We cannot talk about financial investments without talking about banks. Crypto is a market currently worth upwards of $1 trillion (though it peaked at $3 trillion last year. Yikes! volatility), making it evident why banking institutions are not far behind in the race to acquire some valued BTC. Morgan Stanley tops this list of banks, having put nearly $1.1 billion into crypto. While the exact figure of their BTC holdings is unclear, reports have suggested that the bank might be well on its way to becoming one of the biggest Bitcoin holders in the next couple of years. Goldman Sachs is another big-time bank that has expressed public interest in Bitcoin and its growing dominance in recent years. Reports suggest that they have invested $698 million into the crypto space, a number that is bound to grow.

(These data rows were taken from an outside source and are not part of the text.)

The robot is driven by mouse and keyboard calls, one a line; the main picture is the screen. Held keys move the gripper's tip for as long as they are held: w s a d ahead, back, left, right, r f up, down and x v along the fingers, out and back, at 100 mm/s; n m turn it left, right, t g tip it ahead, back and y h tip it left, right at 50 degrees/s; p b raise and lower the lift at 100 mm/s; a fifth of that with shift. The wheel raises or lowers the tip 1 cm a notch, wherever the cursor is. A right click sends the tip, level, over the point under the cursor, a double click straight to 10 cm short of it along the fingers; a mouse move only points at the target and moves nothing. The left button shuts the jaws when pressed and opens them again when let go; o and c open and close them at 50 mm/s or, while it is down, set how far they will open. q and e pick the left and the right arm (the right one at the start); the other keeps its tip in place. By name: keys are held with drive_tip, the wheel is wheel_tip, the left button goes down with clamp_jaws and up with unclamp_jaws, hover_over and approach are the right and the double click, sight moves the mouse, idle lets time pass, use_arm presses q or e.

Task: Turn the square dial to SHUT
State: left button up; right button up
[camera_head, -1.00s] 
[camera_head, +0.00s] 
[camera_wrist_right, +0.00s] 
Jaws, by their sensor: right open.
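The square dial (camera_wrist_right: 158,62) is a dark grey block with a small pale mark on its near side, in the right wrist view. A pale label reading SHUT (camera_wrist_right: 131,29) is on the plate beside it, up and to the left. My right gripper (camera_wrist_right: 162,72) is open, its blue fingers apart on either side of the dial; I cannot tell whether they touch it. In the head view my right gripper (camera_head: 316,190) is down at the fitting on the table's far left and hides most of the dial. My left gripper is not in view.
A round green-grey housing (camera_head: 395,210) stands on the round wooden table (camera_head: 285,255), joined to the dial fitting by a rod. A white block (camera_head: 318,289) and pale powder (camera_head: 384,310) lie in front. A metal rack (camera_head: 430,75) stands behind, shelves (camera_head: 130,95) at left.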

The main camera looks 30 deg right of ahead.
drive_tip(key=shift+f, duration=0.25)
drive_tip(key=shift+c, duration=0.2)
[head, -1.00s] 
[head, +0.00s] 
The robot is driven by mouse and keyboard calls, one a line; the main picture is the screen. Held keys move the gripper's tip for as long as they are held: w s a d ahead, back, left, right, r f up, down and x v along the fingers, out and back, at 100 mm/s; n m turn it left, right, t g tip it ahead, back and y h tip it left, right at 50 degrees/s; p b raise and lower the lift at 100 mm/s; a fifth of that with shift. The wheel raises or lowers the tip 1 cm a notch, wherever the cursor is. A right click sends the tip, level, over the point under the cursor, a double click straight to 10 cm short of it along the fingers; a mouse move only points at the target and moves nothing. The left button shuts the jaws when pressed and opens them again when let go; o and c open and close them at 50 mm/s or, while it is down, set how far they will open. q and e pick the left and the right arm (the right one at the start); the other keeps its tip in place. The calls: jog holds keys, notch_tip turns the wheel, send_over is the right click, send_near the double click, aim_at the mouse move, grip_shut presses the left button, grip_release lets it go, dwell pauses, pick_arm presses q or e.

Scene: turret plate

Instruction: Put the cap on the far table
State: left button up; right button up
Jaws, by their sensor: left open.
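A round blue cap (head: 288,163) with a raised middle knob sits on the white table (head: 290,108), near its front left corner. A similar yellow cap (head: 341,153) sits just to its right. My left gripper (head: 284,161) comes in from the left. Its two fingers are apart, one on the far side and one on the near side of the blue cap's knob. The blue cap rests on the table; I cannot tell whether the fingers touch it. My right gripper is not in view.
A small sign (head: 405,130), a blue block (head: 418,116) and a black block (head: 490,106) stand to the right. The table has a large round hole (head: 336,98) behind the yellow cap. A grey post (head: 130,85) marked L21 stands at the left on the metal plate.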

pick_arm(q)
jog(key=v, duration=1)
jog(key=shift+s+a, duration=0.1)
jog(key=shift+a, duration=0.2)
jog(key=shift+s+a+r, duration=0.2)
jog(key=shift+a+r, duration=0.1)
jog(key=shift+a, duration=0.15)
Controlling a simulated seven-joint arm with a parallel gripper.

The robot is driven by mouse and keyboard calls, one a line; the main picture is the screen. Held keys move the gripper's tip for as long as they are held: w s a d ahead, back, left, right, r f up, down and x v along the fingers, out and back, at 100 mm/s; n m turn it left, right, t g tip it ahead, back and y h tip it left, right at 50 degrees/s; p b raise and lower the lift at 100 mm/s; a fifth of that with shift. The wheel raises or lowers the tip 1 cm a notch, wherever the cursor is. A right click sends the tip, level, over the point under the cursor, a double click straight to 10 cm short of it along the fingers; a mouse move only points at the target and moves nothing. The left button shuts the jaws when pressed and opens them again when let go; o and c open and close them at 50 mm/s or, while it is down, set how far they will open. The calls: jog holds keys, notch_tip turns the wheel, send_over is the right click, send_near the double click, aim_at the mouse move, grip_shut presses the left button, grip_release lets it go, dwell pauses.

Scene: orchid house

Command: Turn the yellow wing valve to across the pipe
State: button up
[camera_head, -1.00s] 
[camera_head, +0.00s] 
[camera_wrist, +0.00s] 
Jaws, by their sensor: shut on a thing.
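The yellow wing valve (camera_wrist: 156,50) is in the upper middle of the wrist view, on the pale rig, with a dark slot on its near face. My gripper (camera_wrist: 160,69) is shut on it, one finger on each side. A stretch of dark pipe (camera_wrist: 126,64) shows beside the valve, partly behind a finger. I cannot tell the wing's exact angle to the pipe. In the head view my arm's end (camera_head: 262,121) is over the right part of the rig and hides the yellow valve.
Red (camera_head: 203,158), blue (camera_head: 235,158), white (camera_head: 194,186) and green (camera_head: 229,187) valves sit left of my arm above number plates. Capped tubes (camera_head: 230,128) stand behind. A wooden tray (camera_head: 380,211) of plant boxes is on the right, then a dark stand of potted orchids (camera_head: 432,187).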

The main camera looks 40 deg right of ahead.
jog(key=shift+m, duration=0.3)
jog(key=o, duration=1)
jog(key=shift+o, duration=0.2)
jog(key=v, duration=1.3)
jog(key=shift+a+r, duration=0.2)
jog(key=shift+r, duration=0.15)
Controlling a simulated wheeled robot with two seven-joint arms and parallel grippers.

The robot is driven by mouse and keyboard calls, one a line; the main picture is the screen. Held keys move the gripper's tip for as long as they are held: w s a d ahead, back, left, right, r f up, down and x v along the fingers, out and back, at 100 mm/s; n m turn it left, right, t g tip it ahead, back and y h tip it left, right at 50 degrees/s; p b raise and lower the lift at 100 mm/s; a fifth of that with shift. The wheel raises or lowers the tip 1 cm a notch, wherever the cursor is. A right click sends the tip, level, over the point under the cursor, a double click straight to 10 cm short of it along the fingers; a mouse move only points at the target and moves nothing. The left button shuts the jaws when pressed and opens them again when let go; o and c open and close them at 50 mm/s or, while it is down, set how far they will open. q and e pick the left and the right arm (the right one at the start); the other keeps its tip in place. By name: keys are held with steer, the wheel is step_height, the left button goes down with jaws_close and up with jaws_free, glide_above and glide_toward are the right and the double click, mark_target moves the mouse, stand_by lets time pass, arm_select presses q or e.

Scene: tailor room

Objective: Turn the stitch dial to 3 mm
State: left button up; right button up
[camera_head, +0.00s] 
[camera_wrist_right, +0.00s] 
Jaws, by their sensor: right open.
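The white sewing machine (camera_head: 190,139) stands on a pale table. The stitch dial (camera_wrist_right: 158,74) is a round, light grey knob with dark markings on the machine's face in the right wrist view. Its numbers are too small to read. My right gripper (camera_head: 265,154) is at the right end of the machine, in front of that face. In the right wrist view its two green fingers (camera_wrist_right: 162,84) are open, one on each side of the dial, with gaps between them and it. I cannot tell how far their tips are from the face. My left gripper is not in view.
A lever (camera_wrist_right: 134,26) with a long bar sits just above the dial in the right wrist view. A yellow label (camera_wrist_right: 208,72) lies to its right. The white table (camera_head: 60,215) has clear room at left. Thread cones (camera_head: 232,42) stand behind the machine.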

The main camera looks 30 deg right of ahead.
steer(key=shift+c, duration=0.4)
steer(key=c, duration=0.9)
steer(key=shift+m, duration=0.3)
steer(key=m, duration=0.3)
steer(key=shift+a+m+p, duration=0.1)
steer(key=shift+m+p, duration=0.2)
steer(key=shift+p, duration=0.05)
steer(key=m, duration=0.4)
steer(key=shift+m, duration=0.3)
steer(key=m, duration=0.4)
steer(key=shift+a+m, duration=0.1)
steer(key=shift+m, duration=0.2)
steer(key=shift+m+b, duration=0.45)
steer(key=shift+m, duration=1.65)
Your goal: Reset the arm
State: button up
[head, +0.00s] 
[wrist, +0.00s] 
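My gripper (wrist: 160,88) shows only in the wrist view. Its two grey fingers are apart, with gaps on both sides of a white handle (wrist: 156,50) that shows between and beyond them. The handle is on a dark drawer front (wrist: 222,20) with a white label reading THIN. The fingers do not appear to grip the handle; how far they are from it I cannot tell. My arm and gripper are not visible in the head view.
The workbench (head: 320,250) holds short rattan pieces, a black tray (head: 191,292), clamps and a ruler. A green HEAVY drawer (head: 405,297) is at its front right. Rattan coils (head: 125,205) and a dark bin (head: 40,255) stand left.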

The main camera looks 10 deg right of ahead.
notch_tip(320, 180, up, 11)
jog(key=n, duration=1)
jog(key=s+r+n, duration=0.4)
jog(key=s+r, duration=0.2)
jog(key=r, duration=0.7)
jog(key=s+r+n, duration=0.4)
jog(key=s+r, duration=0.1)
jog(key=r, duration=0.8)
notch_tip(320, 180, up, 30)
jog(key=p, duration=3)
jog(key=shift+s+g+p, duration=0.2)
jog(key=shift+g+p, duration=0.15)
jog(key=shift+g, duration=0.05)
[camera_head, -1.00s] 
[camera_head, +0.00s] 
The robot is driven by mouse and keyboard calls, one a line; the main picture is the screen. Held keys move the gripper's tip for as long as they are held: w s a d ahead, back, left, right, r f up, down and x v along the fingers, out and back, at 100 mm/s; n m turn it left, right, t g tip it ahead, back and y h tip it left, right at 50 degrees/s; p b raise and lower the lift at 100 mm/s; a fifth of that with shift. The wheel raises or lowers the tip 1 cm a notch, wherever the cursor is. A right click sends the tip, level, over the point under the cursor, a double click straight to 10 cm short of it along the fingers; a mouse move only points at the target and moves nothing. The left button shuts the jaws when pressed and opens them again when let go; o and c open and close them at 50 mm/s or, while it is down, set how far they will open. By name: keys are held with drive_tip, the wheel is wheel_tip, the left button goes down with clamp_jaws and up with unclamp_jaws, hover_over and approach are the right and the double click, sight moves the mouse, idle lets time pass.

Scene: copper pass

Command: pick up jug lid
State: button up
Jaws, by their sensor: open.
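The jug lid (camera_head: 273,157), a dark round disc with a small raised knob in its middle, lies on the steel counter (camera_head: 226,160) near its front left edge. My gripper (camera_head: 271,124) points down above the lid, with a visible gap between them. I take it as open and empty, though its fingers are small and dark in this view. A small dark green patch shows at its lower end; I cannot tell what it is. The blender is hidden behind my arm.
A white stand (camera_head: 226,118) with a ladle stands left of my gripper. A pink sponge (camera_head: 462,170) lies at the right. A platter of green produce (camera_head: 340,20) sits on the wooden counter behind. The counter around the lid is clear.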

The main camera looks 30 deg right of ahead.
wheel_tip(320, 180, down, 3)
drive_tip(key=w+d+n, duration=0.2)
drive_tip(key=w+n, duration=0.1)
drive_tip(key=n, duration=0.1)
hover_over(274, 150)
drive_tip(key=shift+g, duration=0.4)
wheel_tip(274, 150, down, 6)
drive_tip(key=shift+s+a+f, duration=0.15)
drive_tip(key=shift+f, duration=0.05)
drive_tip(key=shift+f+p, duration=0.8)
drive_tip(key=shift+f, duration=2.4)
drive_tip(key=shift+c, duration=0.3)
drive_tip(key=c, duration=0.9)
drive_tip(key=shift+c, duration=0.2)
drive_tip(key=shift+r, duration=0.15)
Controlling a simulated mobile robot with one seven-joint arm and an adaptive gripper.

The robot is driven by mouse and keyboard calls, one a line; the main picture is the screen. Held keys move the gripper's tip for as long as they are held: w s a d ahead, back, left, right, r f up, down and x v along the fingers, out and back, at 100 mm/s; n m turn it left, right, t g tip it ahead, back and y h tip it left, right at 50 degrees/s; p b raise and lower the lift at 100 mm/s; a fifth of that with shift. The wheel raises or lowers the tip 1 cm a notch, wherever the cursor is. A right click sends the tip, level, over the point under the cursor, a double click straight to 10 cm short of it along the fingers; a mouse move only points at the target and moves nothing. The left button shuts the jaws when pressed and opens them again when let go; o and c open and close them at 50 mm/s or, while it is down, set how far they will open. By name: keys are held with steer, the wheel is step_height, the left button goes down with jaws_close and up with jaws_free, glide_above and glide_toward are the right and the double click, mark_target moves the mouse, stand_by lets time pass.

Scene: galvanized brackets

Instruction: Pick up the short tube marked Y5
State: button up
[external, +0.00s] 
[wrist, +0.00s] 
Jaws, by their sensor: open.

While these may be the top few, there are countless other banks looking into crypto investments as part of their portfolios.
Founders and CEOs like the ones we talked about are growing increasingly interested in crypto, which directly translates into their companies becoming major players in the Bitcoin game. The term used for these investors that have the power to influence the entire market with their large-scale transactions is ‘crypto whales.’ Now that we’ve looked back at the firms that are already knee-deep in crypto’s decentralized waters, let’s look toward the future. The institutionalization of Bitcoin is evident and imminent. While some organizations wait for the legislations to be put in place, others are making bold moves early on, which will undoubtedly inform governmental response. A set of universal regulations overlooking the crypto sector would not only ensure investor protection but would also bring in greater adoption. At the macro level, the world will be ready to embrace a new way of exchanging value culminating in greater financial freedom.